As I noted approximately five million years ago when I was but an intern babe in the woods, the Transportation Security Agency (TSA) has a use for the property it takes from you, forgetful airline travelers. And it is not just so staffers can start hoarding your weird junk. No, your thousands of pocket knives, snow-globes, and more existential threats such as grenade-shaped belt buckles or purses with gun motifs can be sold or donated.

USA Today picks up the story today, and it turns out that 30 states either donate their seized contraband or have it sold at state surplus stores in order to make teeny tiny dents in their deficits:

Because the TSA had trouble coping with the accumulation, with 10 tons of contraband piling up at Los Angeles International Airport alone, [executive director of the National Association of State Agencies for Surplus Property Scott] Pepperman helped negotiate an agreement a decade ago with the federal government for states to take possession of the surrendered items.
"It was of no use to TSA. It's of no value to them. The cost and care of storage and handling was exceeding the commercial value of it to them," Pepperman says. "Some (states) put them up on eBay.
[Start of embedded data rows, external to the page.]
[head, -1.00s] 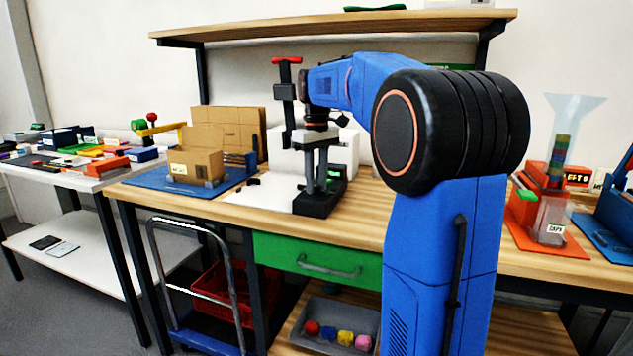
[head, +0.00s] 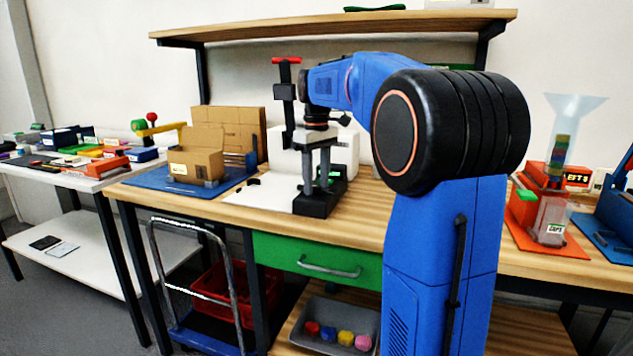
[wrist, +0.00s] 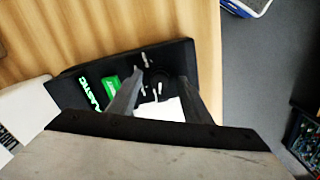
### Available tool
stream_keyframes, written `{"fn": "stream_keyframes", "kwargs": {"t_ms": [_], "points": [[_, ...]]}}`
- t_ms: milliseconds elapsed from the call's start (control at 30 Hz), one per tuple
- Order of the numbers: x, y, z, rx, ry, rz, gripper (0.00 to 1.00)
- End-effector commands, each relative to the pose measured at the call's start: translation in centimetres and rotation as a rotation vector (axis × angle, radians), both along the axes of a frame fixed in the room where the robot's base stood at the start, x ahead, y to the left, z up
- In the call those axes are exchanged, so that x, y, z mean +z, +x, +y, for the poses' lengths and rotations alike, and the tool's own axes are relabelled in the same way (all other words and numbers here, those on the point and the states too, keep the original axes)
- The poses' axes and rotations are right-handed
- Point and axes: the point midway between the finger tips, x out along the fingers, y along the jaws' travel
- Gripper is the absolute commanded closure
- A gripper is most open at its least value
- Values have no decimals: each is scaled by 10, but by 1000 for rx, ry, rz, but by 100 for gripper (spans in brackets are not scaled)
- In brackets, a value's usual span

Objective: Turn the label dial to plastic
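The label dial (wrist: 161,88) is a dark round knob on a black panel (wrist: 72,92), with short white marks around it. A green lit display (wrist: 90,96) on the panel appears to read PLASTIC, and a green button or tag (wrist: 110,84) sits beside it. My gripper (wrist: 161,76) points down at the panel with its two fingers apart, one on each side of the dial. Gaps seem to show between fingers and dial; contact cannot be told. In the head view my gripper (head: 316,186) stands over the black panel in front of a white machine (head: 346,150).
A cardboard box (head: 195,163) stands on a blue mat to the left. A black post with a red handle (head: 287,60) rises close beside my wrist. An orange station (head: 550,240) with a clear funnel stands at the right. A shelf (head: 340,28) spans above the bench.

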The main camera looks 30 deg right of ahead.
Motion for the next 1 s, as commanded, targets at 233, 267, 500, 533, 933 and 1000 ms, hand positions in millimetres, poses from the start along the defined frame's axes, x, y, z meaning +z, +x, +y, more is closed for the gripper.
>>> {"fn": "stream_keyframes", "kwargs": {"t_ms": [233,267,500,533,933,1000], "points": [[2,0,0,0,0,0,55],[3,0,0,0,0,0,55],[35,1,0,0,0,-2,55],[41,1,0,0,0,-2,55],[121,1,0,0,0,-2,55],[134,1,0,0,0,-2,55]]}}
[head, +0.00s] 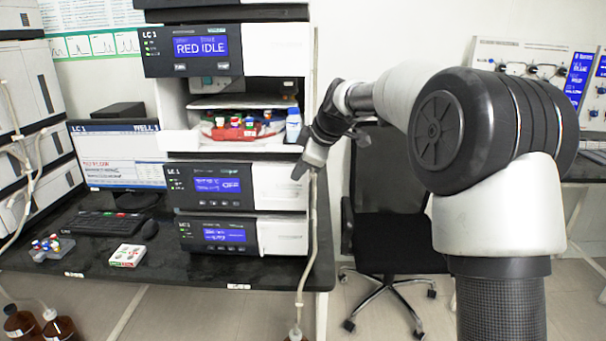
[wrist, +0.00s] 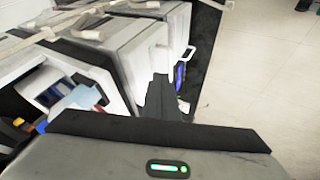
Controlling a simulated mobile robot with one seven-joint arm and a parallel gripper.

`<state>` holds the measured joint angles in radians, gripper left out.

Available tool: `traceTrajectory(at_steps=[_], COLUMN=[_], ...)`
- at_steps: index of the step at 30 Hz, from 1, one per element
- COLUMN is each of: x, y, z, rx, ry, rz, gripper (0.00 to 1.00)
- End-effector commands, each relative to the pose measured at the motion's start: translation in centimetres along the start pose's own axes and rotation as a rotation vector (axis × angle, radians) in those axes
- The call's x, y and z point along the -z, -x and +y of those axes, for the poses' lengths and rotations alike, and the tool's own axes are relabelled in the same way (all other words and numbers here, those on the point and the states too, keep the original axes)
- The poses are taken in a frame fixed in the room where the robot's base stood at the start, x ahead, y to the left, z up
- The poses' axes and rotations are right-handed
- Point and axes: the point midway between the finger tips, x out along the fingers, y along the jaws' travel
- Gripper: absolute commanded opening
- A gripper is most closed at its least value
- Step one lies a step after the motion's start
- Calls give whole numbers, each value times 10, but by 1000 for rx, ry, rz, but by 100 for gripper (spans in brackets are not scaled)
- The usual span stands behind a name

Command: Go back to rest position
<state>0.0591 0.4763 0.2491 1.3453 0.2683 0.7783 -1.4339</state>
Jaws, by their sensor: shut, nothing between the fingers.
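My gripper (head: 300,173) shows in the head view just in front of the right side of the LC 1 stack (head: 285,185). It points down and its fingers look closed together, with nothing held. My arm reaches in from the right side of the head view. In the wrist view, the dark gripper finger (wrist: 162,98) stands out in front of the stack's white housings (wrist: 130,65). The exact gap between the gripper and the stack cannot be told.
Monitor (head: 118,150), keyboard (head: 103,224), vial rack (head: 47,248) and small box (head: 127,255) are on the black bench (head: 190,262). A tube (head: 309,240) hangs by the bench's right end. An office chair (head: 395,235) stands behind my arm.

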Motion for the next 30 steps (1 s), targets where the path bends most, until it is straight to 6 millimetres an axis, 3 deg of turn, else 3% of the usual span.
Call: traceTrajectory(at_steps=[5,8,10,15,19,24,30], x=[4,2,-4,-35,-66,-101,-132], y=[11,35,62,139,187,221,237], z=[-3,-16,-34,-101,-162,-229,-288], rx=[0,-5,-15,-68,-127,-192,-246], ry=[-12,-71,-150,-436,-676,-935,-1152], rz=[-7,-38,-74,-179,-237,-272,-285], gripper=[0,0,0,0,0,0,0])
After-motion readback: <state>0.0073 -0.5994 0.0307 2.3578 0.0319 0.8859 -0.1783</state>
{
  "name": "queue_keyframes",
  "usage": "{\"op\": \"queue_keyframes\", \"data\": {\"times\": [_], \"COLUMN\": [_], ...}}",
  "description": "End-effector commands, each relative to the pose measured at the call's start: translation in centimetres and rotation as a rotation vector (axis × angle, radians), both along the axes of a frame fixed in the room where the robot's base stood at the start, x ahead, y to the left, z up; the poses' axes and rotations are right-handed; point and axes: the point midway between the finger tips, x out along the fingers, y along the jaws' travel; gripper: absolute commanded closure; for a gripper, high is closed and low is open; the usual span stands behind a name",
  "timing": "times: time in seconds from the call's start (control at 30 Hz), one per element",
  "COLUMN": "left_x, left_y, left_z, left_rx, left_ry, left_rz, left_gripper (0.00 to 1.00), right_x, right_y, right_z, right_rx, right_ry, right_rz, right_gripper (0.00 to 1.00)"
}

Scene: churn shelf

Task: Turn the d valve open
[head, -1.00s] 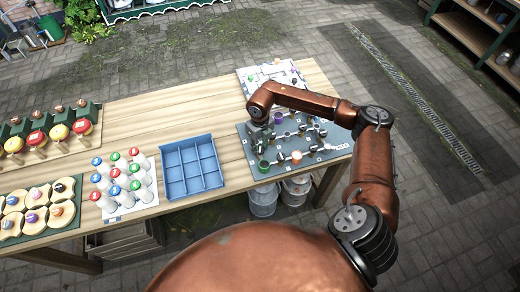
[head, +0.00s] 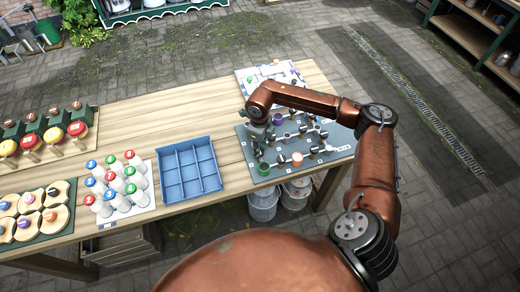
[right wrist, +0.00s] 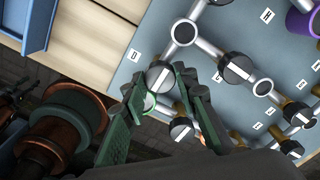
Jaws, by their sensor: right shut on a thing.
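The blue-grey valve board (head: 334,146) lies at the right end of the table, with pipes, round joints and black knobs. In the right wrist view, the d valve (right wrist: 160,77) is a black round knob with a white stripe, beside the D label (right wrist: 135,55). My right gripper (right wrist: 161,84) has its two green fingers on either side of this knob and is shut on it. The stripe runs diagonally in that view. In the head view my right gripper (head: 258,134) reaches down at the board's left side and hides the knob. My left gripper is not in view.
Other black knobs (right wrist: 240,70) sit close to the right finger. A green cup (head: 263,168), an orange cup (head: 297,159) and a purple cup (head: 278,118) stand on the board. A blue divided tray (head: 161,181) stands to its left, with bare wood between.

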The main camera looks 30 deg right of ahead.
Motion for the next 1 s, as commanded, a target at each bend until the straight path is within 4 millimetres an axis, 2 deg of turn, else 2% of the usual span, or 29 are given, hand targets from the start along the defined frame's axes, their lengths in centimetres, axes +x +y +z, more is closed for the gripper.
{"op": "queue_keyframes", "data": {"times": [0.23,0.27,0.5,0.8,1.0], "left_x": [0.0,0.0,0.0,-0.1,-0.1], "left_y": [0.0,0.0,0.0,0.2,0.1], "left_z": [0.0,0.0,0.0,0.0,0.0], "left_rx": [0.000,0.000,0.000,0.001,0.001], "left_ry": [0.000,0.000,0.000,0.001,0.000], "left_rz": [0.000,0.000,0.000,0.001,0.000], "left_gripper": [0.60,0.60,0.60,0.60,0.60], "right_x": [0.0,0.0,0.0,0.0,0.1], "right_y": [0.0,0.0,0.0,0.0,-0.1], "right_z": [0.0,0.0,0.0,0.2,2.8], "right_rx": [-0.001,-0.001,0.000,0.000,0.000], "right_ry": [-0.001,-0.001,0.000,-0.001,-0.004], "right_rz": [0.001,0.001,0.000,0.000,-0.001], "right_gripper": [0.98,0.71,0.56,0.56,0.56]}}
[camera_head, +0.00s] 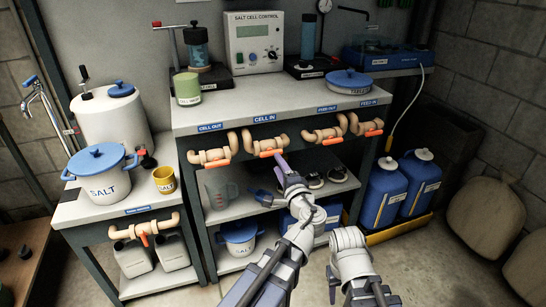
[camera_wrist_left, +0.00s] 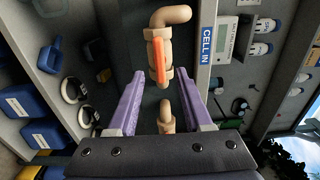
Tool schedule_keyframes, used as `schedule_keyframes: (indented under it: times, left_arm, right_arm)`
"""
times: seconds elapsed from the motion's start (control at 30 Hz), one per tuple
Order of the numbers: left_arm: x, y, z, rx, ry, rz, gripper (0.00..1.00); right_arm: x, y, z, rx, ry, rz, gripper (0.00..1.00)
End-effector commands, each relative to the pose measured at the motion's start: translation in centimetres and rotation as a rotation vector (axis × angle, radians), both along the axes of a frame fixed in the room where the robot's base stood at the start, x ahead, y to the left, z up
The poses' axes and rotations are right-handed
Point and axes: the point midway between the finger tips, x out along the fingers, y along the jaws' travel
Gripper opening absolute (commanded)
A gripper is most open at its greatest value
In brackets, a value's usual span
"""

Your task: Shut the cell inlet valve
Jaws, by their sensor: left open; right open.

Some have their own websites. Others have auctions."…
Some items have questionable resale value. Items that crossed Pepperman's path while he worked in the Pennsylvania surplus agency until two years ago included machetes, meat slicers and a box of rocks.
"We collected more fuzzy handcuffs than you would ever see in your life — boxes and boxes of fuzzy handcuffs," he says.

But what it comes down to is that it's barely worth it for the TSA to steal your stuff and sell it. All of the contraband, the semi-dangerous and the laughably benign, they will take it, but they're not very excited about it. The article reports that since 2004, Pennsylvania has earned $700,000 for its coffers and:

In Alabama, the surplus property division at the state Department of Economic and Community Affairs got about 3 tons last year from airports in Alabama and Florida. Sales totaled about $15,000 for the year, says Larry Childers, an agency spokesman.
"It's a net plus for us, but not a big moneymaker," Childers says.
Georgia opted out of collecting the objects in 2008 because it was too much trouble, says Steve Ekin, the surplus program manager for the Department of Administrative Services.
"It was a lot of work for very little return," Ekin says.

It's probably is more of a pain to sort through all this stuff than anything, but the TSA sure doesn't need one more incentive to not fix their absurd security theater.